Exercise instructions:
Copy exactly, please, the lines of the data from its start through the line containing "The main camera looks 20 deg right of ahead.".

=======

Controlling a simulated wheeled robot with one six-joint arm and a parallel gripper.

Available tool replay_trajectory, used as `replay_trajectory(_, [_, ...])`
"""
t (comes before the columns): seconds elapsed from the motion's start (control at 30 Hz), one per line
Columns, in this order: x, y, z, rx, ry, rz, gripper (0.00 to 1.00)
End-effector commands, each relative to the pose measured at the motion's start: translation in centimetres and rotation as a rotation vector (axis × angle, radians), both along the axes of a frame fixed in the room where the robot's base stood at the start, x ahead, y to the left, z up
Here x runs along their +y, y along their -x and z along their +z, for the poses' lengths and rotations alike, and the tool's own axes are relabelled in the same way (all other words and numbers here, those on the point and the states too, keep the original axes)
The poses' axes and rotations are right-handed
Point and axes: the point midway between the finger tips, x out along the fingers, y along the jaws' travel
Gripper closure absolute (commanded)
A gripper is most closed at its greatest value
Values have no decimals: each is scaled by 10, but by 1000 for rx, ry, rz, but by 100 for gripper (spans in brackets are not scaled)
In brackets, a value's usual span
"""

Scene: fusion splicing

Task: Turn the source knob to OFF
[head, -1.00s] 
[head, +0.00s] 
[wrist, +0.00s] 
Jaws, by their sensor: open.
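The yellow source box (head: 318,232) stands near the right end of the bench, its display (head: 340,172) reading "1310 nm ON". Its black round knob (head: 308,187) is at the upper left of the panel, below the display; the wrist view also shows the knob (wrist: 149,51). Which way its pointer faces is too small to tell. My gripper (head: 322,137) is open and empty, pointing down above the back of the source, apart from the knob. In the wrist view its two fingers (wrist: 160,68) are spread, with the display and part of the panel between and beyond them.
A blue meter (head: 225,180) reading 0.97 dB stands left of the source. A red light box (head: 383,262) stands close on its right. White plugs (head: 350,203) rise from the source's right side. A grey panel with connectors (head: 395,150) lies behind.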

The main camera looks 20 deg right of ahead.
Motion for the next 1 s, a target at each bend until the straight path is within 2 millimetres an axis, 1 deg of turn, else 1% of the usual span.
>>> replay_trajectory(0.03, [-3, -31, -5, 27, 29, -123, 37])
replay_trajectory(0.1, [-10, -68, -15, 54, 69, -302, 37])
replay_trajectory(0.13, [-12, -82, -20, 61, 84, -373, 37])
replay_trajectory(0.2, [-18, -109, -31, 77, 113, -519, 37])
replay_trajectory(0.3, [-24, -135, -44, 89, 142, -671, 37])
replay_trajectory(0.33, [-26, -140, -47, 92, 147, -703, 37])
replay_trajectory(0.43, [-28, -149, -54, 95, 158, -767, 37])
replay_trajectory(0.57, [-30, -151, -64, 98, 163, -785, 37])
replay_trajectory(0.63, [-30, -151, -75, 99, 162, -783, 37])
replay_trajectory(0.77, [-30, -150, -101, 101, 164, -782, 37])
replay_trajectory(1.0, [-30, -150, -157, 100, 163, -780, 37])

=======

Written response:
Controlling a simulated wheeled robot with one six-joint arm and a parallel gripper.

Available tool replay_trajectory, used as `replay_trajectory(_, [_, ...])`
"""
t (comes before the columns): seconds elapsed from the motion's start (control at 30 Hz), one per line
Columns, in this order: x, y, z, rx, ry, rz, gripper (0.00 to 1.00)
End-effector commands, each relative to the pose measured at the motion's start: translation in centimetres and rotation as a rotation vector (axis × angle, radians), both along the axes of a frame fixed in the room where the robot's base stood at the start, x ahead, y to the left, z up
Here x runs along their +y, y along their -x and z along their +z, for the poses' lengths and rotations alike, and the tool's own axes are relabelled in the same way (all other words and numbers here, those on the point and the states too, keep the original axes)
The poses' axes and rotations are right-handed
Point and axes: the point midway between the finger tips, x out along the fingers, y along the jaws' travel
Gripper closure absolute (commanded)
A gripper is most closed at its greatest value
Values have no decimals: each is scaled by 10, but by 1000 for rx, ry, rz, but by 100 for gripper (spans in brackets are not scaled)
In brackets, a value's usual span
"""

Scene: fusion splicing

Task: Turn the source knob to OFF
[head, -1.00s] 
[head, +0.00s] 
[wrist, +0.00s] 
Jaws, by their sensor: open.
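The yellow source box (head: 318,232) stands near the right end of the bench, its display (head: 340,172) reading "1310 nm ON". Its black round knob (head: 308,187) is at the upper left of the panel, below the display; the wrist view also shows the knob (wrist: 149,51). Which way its pointer faces is too small to tell. My gripper (head: 322,137) is open and empty, pointing down above the back of the source, apart from the knob. In the wrist view its two fingers (wrist: 160,68) are spread, with the display and part of the panel between and beyond them.
A blue meter (head: 225,180) reading 0.97 dB stands left of the source. A red light box (head: 383,262) stands close on its right. White plugs (head: 350,203) rise from the source's right side. A grey panel with connectors (head: 395,150) lies behind.

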The main camera looks 20 deg right of ahead.

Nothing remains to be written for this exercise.